Strong revenue growth was led by improving BFSI and retail segments through the ramp-up of large deal wins. Even digital business, from which contribution to total revenue increased to 28.1 percent against 19.7 percent in same quarter last year, grew 16.5 percent sequentially and 59.8 percent year-on-year in constant currency terms.
According to CLSA, the margin expansion was slightly lower as TCS invested to exploit demand.
Macquarie has also maintained its Outperform call and has said that the stock could return 18 percent over a period of one year, though it slashed target price to Rs 2,345 from Rs 2,350 to factor in lower other income.
It feels the growth momentum has been picking up in the BFS (banking, financial and services) sector.
Jefferies, too, has a Buy call on the stock with a target price of Rs 2,300, implying potential upside of 16 percent as constant currency revenue growth was largely in-line and TCS reported operational efficiency gains of 30 bps lower despite strong growth.

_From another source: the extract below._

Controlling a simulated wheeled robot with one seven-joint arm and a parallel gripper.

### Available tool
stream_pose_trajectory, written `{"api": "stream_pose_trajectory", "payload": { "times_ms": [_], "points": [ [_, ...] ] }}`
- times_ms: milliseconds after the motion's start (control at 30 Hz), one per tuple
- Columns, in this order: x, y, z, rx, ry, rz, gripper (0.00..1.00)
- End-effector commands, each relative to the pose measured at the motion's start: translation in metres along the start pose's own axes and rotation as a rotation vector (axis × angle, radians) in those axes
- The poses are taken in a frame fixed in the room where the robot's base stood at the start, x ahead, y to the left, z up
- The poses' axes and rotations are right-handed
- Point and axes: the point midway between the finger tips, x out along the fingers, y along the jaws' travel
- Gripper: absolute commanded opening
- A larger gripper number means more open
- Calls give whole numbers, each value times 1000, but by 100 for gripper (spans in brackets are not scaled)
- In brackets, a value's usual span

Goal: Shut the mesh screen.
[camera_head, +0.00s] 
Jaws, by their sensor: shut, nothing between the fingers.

“Company’s commentary remained positive with acceleration in BFSI, Retail & North America. Management looked confident of double-digit YoY growth,” it said.
While retaining Buy rating with a target price of Rs 2,500 (potental upside of 26 percent), BNP Paribas said forex could present a 90-100 bps tailwind in Q3 & lift margin to 26-28 percent.
Some brokerage houses expect fall in the stock going ahead. The first reason for downside expectations is that earnings are solid but are not enough to raise target or revise call on the stock and the second is valuations are high as the stock already rallied more than 70 percent year-to-date, which may have priced in these earnings.
Nomura has maintained Reduce rating with a target price of Rs 1,950, implying potential downside of 2 percent as it feels Q2 revenue growth was below its expectations, while margins were in line.
The Japan-based research firm expects marginal downside to growth numbers and possible tempering of multiples. It prefers HCL Technologies as only Buy.
While retaining Neutral call with a target price of Rs 1,775 (potential downside 10 percent), Credit Suisse said Q2 earnings were solid but were not enough for upward earnings revisions.
The company is well placed in digital technologies but there is no pick-up in financial services, it said, adding no concerns are seen yet around trade wars and Brexit.
Deutsche Bank has Hold rating on the stock with a target price of Rs 1,740 (potential downside 12 percent) while Citi has Sell call on the stock with a target price of Rs 1,885 (potential downside of 5 percent) as TCS reported a slightly weaker than expected Q2 earnings.
Valuations at 23x leave little room for disappointment, Citi said, adding without large deals, street may get concerned about FY20 outlook.
At 10:02 hours IST, the stock price was quoting at Rs 1,932.15, down Rs 47.60, or 2.40 percent on the BSE.